§ SUPPLIED MATERIAL:
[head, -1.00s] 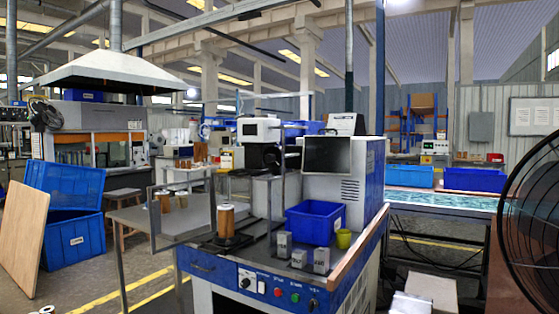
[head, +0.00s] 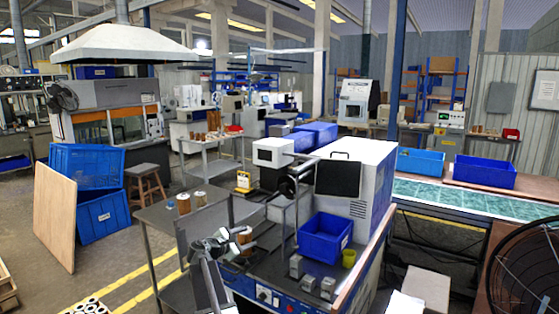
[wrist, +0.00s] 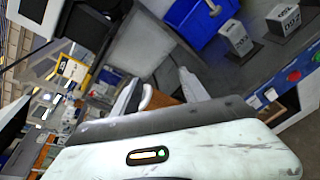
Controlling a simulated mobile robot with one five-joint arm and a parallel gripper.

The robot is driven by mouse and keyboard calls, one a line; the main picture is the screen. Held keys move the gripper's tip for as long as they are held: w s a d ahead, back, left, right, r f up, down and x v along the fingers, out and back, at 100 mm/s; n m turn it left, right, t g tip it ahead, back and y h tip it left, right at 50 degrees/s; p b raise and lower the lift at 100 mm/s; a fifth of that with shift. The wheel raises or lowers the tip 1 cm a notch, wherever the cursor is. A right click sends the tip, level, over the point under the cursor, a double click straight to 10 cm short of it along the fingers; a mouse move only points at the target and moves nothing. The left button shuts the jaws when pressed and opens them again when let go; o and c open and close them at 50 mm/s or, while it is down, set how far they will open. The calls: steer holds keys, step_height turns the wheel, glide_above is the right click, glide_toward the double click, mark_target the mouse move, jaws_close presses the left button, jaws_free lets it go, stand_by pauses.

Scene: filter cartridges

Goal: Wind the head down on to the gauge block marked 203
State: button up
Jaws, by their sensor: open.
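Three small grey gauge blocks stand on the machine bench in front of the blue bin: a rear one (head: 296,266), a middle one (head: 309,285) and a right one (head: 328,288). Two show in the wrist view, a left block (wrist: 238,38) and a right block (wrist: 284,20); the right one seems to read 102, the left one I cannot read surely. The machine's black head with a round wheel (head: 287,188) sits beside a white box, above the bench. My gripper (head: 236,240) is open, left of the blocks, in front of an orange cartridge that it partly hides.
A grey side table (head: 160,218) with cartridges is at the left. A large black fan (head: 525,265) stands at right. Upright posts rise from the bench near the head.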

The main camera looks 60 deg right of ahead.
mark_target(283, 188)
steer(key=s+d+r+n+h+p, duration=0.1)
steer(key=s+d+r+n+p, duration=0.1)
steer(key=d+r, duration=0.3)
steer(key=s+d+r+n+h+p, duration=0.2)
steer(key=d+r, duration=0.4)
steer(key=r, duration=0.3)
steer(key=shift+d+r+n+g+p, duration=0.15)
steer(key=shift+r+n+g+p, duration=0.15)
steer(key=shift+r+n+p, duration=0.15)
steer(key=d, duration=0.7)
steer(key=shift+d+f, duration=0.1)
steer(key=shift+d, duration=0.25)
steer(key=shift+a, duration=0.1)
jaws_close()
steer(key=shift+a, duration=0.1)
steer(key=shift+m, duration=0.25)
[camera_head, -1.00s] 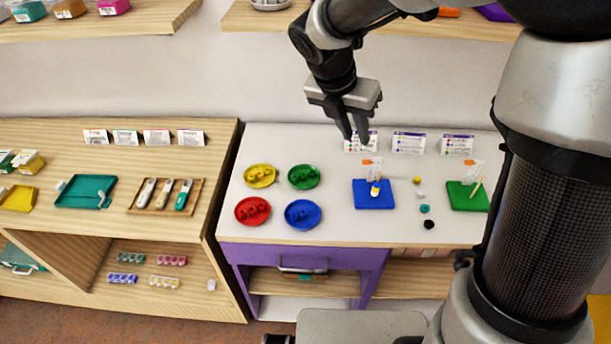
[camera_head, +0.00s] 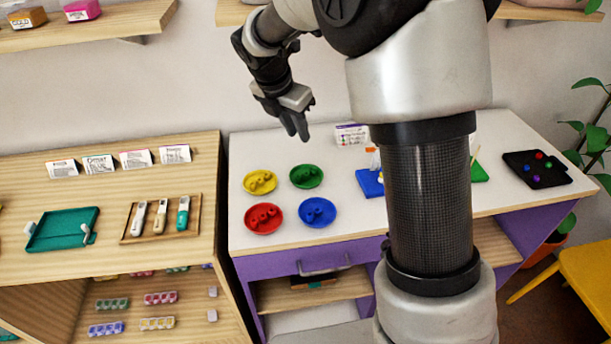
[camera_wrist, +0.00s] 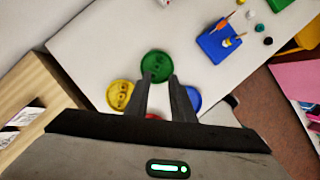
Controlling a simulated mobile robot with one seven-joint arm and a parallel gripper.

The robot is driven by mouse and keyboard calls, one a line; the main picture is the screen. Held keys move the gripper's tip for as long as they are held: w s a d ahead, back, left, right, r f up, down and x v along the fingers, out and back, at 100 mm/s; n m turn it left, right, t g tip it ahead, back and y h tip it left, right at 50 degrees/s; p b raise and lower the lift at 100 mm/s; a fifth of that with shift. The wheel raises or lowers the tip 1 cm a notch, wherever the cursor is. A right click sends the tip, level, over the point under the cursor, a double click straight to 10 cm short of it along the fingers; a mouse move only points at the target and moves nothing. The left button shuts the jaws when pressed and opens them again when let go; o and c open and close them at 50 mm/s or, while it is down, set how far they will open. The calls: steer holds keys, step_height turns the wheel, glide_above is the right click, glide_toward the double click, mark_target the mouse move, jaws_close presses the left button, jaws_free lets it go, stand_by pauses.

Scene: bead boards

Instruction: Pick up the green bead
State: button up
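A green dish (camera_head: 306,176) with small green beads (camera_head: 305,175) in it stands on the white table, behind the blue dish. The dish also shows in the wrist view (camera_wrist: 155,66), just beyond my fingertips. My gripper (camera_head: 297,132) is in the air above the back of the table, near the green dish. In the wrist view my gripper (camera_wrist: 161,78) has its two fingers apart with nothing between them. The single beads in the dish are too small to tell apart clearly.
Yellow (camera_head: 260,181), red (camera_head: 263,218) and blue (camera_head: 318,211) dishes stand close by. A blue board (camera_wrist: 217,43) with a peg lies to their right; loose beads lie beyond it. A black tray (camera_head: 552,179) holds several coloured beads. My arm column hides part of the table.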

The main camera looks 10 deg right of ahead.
* * *
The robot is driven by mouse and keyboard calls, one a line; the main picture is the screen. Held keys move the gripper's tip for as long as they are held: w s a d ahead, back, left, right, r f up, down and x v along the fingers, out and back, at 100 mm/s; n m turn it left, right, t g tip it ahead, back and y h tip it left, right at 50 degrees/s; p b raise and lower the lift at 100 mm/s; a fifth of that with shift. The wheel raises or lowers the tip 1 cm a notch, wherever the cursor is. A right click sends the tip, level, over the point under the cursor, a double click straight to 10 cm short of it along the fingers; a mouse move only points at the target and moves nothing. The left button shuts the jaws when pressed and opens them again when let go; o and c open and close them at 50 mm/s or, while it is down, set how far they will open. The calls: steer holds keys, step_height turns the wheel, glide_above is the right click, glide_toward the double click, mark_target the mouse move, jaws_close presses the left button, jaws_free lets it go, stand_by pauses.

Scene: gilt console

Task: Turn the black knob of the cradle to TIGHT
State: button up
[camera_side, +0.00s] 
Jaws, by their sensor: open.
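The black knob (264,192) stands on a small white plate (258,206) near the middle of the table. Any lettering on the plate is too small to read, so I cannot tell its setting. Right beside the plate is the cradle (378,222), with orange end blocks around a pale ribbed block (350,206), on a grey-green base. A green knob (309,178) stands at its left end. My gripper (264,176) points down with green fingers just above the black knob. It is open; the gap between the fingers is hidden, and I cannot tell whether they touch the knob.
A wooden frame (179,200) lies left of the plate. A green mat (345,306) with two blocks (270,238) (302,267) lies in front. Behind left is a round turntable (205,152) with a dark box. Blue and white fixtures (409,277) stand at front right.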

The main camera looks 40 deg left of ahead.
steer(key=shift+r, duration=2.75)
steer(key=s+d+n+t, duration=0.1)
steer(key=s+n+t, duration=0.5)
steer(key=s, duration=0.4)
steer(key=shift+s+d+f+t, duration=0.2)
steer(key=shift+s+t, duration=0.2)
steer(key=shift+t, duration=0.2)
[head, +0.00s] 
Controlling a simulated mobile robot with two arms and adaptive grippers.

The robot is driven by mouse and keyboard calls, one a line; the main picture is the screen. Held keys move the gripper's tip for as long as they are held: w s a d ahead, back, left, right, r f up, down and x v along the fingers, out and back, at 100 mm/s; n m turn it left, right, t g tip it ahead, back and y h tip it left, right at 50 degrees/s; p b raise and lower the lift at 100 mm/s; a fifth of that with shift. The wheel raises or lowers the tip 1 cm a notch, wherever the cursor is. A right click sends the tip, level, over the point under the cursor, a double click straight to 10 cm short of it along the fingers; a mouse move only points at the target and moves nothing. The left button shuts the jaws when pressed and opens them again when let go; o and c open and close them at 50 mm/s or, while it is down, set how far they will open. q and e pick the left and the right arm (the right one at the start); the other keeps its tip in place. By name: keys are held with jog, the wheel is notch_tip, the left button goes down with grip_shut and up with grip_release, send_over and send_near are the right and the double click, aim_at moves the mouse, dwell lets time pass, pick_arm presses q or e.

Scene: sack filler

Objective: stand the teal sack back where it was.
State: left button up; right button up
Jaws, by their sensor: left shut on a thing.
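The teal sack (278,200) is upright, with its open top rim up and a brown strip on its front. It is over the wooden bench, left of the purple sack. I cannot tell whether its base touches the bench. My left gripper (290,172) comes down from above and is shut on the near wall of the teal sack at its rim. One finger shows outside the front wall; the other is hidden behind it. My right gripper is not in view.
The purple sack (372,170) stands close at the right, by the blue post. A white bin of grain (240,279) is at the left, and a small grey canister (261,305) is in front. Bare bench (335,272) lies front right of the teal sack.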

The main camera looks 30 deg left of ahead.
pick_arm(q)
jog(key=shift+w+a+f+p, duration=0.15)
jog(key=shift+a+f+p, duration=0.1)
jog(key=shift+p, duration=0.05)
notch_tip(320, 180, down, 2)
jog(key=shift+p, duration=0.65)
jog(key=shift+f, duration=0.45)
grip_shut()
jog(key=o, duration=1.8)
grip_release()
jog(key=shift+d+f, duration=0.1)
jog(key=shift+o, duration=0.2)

§ THE TASK: Tell how many lines include "Controlling". The number is the whole answer.

§ WRITTEN SOLUTION: 3